* _DATA PROVIDED_:
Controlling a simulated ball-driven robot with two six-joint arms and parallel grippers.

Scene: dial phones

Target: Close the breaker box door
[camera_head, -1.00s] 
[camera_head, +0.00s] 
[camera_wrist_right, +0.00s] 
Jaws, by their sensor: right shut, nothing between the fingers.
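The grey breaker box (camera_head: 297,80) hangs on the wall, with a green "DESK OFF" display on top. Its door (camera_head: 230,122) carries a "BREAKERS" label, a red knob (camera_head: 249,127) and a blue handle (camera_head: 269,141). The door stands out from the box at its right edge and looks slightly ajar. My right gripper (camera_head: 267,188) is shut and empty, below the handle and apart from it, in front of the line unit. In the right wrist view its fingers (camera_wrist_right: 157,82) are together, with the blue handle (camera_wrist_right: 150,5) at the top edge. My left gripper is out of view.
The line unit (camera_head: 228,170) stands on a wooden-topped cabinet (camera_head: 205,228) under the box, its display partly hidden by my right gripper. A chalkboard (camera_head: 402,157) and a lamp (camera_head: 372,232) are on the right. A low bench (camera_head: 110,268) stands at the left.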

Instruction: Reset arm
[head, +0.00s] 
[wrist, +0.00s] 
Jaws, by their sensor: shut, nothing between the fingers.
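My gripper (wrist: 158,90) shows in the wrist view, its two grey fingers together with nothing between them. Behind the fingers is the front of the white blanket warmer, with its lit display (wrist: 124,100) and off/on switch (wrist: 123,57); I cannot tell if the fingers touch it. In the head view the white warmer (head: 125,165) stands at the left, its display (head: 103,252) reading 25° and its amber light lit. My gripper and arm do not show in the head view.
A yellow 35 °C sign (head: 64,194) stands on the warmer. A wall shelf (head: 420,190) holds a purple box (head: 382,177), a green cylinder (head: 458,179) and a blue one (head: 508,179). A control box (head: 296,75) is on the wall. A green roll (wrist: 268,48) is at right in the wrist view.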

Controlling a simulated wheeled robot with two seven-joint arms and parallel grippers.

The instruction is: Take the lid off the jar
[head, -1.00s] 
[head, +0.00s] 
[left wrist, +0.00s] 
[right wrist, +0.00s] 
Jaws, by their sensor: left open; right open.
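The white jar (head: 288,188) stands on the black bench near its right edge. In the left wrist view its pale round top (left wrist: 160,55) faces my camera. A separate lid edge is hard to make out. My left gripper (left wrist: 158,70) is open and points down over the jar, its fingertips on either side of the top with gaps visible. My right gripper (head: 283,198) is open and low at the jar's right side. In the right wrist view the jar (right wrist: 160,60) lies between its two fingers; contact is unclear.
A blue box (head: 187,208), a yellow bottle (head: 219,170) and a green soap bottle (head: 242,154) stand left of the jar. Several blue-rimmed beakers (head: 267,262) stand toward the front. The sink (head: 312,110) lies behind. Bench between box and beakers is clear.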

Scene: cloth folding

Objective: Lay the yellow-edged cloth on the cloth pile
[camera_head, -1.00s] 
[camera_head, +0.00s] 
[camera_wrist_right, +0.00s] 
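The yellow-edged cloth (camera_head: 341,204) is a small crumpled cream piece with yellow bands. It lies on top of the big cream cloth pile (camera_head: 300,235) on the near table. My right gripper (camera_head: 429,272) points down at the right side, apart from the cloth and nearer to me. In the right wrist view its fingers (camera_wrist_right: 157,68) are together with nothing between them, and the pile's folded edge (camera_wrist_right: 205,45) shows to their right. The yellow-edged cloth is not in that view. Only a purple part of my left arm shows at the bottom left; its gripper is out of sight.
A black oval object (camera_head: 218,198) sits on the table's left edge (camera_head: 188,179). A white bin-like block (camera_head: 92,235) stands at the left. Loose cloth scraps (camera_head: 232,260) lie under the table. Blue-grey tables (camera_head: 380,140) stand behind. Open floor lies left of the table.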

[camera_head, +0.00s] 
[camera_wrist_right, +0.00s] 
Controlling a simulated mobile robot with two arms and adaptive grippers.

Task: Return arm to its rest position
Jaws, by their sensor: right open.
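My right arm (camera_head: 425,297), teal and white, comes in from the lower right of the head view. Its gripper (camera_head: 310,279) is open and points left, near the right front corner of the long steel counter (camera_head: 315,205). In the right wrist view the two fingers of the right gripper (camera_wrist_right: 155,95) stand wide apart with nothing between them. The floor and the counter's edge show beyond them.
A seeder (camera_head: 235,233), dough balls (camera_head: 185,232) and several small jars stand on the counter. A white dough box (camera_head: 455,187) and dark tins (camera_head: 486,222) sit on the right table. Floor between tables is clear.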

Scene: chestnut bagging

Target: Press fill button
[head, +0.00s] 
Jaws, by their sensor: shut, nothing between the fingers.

* _WHAT THE TASK REQUIRES_: All the data must be duplicated exactly, with nothing added or removed.

* _WORKED ANSWER_:
Controlling a simulated ball-driven robot with two six-joint arms and parallel grippers.

Scene: dial phones

Target: Close the breaker box door
[camera_head, -1.00s] 
[camera_head, +0.00s] 
[camera_wrist_right, +0.00s] 
Jaws, by their sensor: right shut, nothing between the fingers.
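The grey breaker box (camera_head: 297,80) hangs on the wall, with a green "DESK OFF" display on top. Its door (camera_head: 230,122) carries a "BREAKERS" label, a red knob (camera_head: 249,127) and a blue handle (camera_head: 269,141). The door stands out from the box at its right edge and looks slightly ajar. My right gripper (camera_head: 267,188) is shut and empty, below the handle and apart from it, in front of the line unit. In the right wrist view its fingers (camera_wrist_right: 157,82) are together, with the blue handle (camera_wrist_right: 150,5) at the top edge. My left gripper is out of view.
The line unit (camera_head: 228,170) stands on a wooden-topped cabinet (camera_head: 205,228) under the box, its display partly hidden by my right gripper. A chalkboard (camera_head: 402,157) and a lamp (camera_head: 372,232) are on the right. A low bench (camera_head: 110,268) stands at the left.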

Instruction: Reset arm
[head, +0.00s] 
[wrist, +0.00s] 
Jaws, by their sensor: shut, nothing between the fingers.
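My gripper (wrist: 158,90) shows in the wrist view, its two grey fingers together with nothing between them. Behind the fingers is the front of the white blanket warmer, with its lit display (wrist: 124,100) and off/on switch (wrist: 123,57); I cannot tell if the fingers touch it. In the head view the white warmer (head: 125,165) stands at the left, its display (head: 103,252) reading 25° and its amber light lit. My gripper and arm do not show in the head view.
A yellow 35 °C sign (head: 64,194) stands on the warmer. A wall shelf (head: 420,190) holds a purple box (head: 382,177), a green cylinder (head: 458,179) and a blue one (head: 508,179). A control box (head: 296,75) is on the wall. A green roll (wrist: 268,48) is at right in the wrist view.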

Controlling a simulated wheeled robot with two seven-joint arms and parallel grippers.

The instruction is: Take the lid off the jar
[head, -1.00s] 
[head, +0.00s] 
[left wrist, +0.00s] 
[right wrist, +0.00s] 
Jaws, by their sensor: left open; right open.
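The white jar (head: 288,188) stands on the black bench near its right edge. In the left wrist view its pale round top (left wrist: 160,55) faces my camera. A separate lid edge is hard to make out. My left gripper (left wrist: 158,70) is open and points down over the jar, its fingertips on either side of the top with gaps visible. My right gripper (head: 283,198) is open and low at the jar's right side. In the right wrist view the jar (right wrist: 160,60) lies between its two fingers; contact is unclear.
A blue box (head: 187,208), a yellow bottle (head: 219,170) and a green soap bottle (head: 242,154) stand left of the jar. Several blue-rimmed beakers (head: 267,262) stand toward the front. The sink (head: 312,110) lies behind. Bench between box and beakers is clear.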

Scene: cloth folding

Objective: Lay the yellow-edged cloth on the cloth pile
[camera_head, -1.00s] 
[camera_head, +0.00s] 
[camera_wrist_right, +0.00s] 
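The yellow-edged cloth (camera_head: 341,204) is a small crumpled cream piece with yellow bands. It lies on top of the big cream cloth pile (camera_head: 300,235) on the near table. My right gripper (camera_head: 429,272) points down at the right side, apart from the cloth and nearer to me. In the right wrist view its fingers (camera_wrist_right: 157,68) are together with nothing between them, and the pile's folded edge (camera_wrist_right: 205,45) shows to their right. The yellow-edged cloth is not in that view. Only a purple part of my left arm shows at the bottom left; its gripper is out of sight.
A black oval object (camera_head: 218,198) sits on the table's left edge (camera_head: 188,179). A white bin-like block (camera_head: 92,235) stands at the left. Loose cloth scraps (camera_head: 232,260) lie under the table. Blue-grey tables (camera_head: 380,140) stand behind. Open floor lies left of the table.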

[camera_head, +0.00s] 
[camera_wrist_right, +0.00s] 
Controlling a simulated mobile robot with two arms and adaptive grippers.

Task: Return arm to its rest position
Jaws, by their sensor: right open.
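My right arm (camera_head: 425,297), teal and white, comes in from the lower right of the head view. Its gripper (camera_head: 310,279) is open and points left, near the right front corner of the long steel counter (camera_head: 315,205). In the right wrist view the two fingers of the right gripper (camera_wrist_right: 155,95) stand wide apart with nothing between them. The floor and the counter's edge show beyond them.
A seeder (camera_head: 235,233), dough balls (camera_head: 185,232) and several small jars stand on the counter. A white dough box (camera_head: 455,187) and dark tins (camera_head: 486,222) sit on the right table. Floor between tables is clear.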

Scene: chestnut bagging

Target: Press fill button
[head, +0.00s] 
Jaws, by their sensor: shut, nothing between the fingers.

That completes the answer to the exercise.